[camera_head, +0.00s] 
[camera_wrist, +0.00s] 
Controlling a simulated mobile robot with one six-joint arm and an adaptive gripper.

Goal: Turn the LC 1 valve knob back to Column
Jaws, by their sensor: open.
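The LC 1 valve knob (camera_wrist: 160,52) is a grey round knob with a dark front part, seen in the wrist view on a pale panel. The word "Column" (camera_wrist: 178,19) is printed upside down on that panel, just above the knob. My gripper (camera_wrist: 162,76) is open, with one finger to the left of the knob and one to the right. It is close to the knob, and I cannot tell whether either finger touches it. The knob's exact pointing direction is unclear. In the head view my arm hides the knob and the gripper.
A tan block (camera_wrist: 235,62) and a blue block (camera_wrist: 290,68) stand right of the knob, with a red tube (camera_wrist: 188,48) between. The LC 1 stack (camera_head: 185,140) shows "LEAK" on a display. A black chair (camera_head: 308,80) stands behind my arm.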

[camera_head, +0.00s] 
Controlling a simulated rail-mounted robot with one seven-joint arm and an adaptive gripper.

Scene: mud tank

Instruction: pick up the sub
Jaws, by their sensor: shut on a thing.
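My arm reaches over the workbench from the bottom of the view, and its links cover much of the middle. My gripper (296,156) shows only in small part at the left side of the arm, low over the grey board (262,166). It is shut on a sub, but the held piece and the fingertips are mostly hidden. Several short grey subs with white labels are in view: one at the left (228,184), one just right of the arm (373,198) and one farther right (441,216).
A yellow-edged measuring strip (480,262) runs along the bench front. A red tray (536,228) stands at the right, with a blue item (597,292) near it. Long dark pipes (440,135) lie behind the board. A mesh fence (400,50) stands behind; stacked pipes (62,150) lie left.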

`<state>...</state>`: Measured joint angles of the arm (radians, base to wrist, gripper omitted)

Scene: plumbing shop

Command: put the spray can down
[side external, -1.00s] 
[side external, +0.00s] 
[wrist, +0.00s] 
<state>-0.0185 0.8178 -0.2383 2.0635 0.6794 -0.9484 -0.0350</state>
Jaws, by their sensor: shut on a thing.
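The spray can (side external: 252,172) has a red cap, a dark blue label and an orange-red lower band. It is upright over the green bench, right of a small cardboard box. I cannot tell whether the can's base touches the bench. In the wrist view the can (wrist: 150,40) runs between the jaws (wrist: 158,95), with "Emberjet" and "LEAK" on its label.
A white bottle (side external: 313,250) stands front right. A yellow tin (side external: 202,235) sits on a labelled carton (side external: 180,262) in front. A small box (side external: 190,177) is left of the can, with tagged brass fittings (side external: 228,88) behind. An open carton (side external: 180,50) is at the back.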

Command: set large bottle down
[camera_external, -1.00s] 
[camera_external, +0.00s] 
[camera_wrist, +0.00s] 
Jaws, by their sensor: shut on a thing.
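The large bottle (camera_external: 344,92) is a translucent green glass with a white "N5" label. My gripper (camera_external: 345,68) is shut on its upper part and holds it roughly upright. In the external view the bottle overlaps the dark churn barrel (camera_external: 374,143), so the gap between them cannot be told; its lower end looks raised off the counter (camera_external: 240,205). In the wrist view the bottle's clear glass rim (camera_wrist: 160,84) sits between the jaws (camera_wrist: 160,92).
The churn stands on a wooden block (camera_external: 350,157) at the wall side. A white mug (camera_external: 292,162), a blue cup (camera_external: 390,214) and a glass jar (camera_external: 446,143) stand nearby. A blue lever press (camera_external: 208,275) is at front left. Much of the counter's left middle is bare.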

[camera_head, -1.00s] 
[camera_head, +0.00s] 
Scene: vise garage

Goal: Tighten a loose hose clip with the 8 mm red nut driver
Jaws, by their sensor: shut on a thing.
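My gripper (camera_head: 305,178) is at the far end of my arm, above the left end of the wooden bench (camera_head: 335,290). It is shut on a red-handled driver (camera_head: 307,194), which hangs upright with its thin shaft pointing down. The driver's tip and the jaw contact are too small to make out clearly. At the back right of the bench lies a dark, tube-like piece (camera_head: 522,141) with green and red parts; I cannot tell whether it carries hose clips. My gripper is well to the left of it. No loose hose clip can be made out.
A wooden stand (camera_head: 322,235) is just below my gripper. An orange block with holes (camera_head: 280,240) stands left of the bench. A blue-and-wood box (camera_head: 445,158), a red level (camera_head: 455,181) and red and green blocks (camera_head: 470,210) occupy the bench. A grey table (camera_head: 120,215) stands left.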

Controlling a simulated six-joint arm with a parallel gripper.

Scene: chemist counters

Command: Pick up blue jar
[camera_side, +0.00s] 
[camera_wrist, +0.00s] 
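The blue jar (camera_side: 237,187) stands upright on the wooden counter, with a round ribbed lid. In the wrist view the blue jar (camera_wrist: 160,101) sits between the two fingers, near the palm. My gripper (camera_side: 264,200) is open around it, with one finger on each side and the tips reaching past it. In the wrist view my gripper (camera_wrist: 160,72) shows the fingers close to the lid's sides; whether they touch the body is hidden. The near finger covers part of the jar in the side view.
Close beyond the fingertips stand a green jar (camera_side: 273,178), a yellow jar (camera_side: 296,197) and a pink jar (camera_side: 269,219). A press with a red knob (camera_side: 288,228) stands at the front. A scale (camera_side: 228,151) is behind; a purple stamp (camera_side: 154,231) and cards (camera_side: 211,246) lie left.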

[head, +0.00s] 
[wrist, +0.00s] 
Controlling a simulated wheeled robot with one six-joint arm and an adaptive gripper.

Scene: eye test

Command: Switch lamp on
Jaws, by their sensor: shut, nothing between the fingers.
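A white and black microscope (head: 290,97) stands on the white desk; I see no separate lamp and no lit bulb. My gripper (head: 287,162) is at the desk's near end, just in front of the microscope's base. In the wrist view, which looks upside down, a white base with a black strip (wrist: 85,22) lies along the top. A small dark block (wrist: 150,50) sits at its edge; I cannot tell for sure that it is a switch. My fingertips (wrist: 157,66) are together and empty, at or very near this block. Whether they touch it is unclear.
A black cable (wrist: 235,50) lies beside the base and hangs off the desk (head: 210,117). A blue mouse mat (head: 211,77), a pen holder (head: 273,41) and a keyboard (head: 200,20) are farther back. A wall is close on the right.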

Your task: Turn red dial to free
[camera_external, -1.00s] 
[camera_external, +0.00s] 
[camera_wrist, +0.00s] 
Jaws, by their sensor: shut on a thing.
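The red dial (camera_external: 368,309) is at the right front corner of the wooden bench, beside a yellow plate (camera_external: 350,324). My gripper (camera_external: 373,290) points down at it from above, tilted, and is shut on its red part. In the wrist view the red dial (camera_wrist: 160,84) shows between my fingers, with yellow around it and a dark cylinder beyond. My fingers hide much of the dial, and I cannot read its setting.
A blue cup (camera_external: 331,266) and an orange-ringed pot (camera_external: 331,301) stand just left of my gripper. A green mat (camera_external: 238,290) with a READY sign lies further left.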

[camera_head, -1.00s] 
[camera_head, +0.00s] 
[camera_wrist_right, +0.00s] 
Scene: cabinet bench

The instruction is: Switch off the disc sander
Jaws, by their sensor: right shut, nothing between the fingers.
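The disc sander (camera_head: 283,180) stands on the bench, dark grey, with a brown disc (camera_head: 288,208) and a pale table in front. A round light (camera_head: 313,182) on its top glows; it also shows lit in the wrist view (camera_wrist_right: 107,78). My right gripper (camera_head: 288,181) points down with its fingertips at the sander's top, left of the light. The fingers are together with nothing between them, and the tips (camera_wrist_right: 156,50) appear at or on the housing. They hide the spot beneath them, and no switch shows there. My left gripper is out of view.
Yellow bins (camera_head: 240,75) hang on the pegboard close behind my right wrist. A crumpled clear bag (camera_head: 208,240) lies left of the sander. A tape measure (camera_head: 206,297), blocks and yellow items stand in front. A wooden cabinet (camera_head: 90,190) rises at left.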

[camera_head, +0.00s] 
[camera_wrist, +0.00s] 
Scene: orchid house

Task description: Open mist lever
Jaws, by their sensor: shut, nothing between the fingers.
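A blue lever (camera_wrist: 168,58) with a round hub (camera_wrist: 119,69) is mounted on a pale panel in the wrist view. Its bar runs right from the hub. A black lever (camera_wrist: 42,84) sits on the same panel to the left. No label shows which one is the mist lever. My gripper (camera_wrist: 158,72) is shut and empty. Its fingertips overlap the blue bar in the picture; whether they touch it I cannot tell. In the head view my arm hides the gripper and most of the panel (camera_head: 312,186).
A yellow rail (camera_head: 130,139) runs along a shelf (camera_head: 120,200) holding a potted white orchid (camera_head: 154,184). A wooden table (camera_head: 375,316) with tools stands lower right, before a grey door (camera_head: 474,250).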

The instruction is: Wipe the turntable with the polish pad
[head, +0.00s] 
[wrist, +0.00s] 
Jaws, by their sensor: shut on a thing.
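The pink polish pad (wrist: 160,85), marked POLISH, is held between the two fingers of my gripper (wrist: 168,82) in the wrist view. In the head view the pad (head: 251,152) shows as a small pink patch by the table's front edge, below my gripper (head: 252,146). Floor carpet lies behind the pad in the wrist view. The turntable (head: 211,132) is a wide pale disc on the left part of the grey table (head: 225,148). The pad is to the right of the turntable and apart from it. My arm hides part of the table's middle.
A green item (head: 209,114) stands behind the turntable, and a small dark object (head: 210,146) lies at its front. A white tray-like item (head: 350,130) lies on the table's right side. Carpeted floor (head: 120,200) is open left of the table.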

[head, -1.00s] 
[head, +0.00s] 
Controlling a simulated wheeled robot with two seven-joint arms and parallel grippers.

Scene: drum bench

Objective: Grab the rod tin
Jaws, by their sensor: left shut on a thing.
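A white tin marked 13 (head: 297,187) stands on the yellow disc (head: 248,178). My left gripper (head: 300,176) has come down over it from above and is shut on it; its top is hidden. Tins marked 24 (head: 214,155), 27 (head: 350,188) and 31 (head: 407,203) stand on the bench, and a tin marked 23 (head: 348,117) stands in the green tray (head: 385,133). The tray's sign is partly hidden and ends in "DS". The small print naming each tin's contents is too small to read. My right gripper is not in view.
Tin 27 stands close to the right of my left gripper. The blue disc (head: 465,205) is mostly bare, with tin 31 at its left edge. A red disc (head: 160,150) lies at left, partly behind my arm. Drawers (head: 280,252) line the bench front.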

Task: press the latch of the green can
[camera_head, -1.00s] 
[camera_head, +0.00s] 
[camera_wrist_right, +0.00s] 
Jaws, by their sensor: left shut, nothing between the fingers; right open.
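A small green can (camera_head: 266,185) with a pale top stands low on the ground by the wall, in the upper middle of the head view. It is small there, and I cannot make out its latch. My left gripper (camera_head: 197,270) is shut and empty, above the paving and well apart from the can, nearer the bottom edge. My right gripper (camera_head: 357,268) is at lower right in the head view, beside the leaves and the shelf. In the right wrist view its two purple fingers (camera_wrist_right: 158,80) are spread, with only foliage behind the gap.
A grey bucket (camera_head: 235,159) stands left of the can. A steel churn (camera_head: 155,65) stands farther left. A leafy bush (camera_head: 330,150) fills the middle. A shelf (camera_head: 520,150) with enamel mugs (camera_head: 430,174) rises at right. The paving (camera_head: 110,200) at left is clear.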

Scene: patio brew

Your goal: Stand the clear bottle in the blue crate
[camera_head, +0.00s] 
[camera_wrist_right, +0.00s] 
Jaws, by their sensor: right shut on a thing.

What to work on – Quote nothing but the lines that run from the line containing "[head, -1.00s]" through the line containing "Objective: Grab the rod tin", keeping both of them word for word.

Task output –
[head, -1.00s] 
[head, +0.00s] 
Controlling a simulated wheeled robot with two seven-joint arms and parallel grippers.

Scene: drum bench

Objective: Grab the rod tin

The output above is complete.